The Abolition of Slavery and the Slave Trade"

Essay by shinka07College, UndergraduateA+, April 2005

download word file, 9 pages 4.4

Towards the end of the eighteenth century and into the nineteenth century, the debate over whether or not to abolish the slave trade and emancipate the slaves became of premiere interest in Britain. An array of popular literature concerning slavery, written during the Romantic period, helped spur public interest in this debate. In this essay, I will first examine two popular Romantic period memoirs of former slaves, The Interesting Narrative of the Life of Olaudah Equiano, and The History of Mary Prince, a West Indian Slave, in order to show the viewpoint of slavery from the slave's perspective. Next, I will compare and contrast the slave's lives with two differing British perspectives on slavery, one of which describes slavery as a moral responsibility, as presented in the play The Benevolent Planters, by Thomas Bellamy, and another that finds slavery morally reprehensible, as seen in poetry by Ann Cromartie Yearsley and William Cowper.

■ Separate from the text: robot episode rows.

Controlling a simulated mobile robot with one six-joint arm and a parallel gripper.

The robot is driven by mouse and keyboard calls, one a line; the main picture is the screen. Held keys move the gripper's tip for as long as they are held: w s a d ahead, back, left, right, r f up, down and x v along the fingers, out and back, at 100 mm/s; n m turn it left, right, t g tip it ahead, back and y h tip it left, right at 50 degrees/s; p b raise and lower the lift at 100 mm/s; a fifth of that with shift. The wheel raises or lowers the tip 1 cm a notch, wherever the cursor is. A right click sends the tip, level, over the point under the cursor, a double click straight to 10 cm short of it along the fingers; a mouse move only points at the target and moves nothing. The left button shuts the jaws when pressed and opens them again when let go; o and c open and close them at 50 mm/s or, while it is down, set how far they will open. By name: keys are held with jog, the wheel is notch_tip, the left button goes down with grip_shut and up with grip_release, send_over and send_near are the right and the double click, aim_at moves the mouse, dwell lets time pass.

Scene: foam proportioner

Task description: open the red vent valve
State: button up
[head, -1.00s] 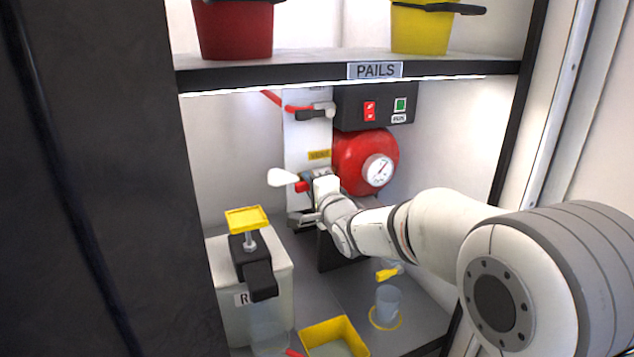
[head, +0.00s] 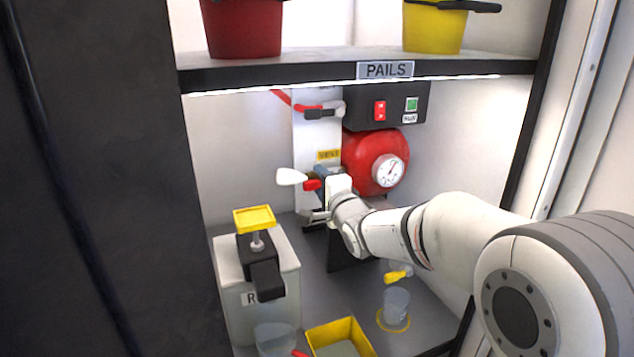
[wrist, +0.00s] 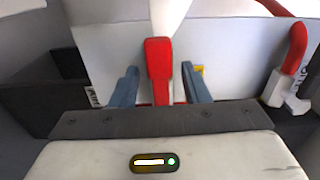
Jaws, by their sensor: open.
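The red vent valve handle (wrist: 158,62) stands upright in the middle of the wrist view. In the head view its red end (head: 313,184) shows beside a white cone-shaped part (head: 291,177), under the yellow vent label (head: 328,155). My gripper (wrist: 160,88) is open, with one blue-grey finger on each side of the red handle. Narrow gaps show between the fingers and the handle, so it is not gripped. In the head view my gripper (head: 325,180) partly hides the valve body.
A red tank with a gauge (head: 376,162) is close to the right of my gripper. A switch box (head: 385,106) and the pail shelf (head: 470,69) are above. A pump container (head: 258,285), yellow tray (head: 366,338) and clear cup (head: 396,305) stand below.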

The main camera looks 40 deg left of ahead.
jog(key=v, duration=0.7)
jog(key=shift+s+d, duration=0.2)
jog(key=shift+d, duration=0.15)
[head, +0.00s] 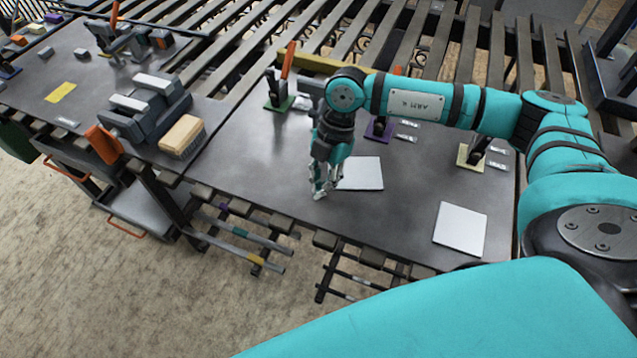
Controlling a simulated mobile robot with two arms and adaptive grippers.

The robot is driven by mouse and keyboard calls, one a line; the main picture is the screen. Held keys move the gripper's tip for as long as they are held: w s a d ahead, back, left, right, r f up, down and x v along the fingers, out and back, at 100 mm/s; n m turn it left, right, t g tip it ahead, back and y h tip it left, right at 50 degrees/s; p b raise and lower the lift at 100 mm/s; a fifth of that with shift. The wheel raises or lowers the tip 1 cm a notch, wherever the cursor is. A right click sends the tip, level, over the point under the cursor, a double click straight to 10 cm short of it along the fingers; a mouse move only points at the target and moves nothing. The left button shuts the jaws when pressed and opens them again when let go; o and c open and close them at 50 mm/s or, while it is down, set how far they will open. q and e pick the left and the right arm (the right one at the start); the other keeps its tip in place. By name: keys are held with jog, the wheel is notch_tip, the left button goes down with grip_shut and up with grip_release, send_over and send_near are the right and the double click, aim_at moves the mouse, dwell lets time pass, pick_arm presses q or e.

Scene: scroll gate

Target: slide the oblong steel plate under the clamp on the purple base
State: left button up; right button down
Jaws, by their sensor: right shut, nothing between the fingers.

Memoirs written by former slave traders and slaves supplied some of the most touching testimony favoring the abolition of slavery. One such work, The Interesting Narrative of the Life of Olaudah Equiano, written by former slave Olaudah Equiano, immediately became an international bestseller. Through Equiano's eyes, the reader sees the inhumanity of the white slave traders, the violence inflicted upon the slaves, in particularly the female slaves, and the hardships even a freed slave must endure. Equiano, also known as Gustavus Vassa, among other names given to him by his many different masters, was kidnapped from Africa at age ten and sold to an Englishman.

Aboard the slaver's ship during the Middle Passage, Equiano's innocence and naiveté is reflected by his wonderment concerning his fate and the white men, whom Equiano believes are spirits because of their strange looks and ability to move the ship.